§ SOURCE DATA
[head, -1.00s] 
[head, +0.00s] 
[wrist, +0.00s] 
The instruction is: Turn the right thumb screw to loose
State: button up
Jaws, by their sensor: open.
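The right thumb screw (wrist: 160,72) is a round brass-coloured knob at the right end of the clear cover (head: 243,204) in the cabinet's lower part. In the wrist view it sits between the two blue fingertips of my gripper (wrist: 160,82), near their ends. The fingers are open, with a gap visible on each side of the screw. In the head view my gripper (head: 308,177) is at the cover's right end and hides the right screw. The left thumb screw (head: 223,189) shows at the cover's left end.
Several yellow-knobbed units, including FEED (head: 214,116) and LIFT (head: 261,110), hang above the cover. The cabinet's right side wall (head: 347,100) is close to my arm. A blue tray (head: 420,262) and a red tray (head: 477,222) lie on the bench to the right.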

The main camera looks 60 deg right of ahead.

§ SET EXERCISE
Starting from the line containing "[wrist, +0.00s]" and ending with the final line of the data, reproduce each line exactly as it appears, including no other lines.

§ ANSWER TO THE EXERCISE
[wrist, +0.00s] 
The instruction is: Turn the right thumb screw to loose
State: button up
Jaws, by their sensor: open.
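The right thumb screw (wrist: 160,72) is a round brass-coloured knob at the right end of the clear cover (head: 243,204) in the cabinet's lower part. In the wrist view it sits between the two blue fingertips of my gripper (wrist: 160,82), near their ends. The fingers are open, with a gap visible on each side of the screw. In the head view my gripper (head: 308,177) is at the cover's right end and hides the right screw. The left thumb screw (head: 223,189) shows at the cover's left end.
Several yellow-knobbed units, including FEED (head: 214,116) and LIFT (head: 261,110), hang above the cover. The cabinet's right side wall (head: 347,100) is close to my arm. A blue tray (head: 420,262) and a red tray (head: 477,222) lie on the bench to the right.

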The main camera looks 60 deg right of ahead.

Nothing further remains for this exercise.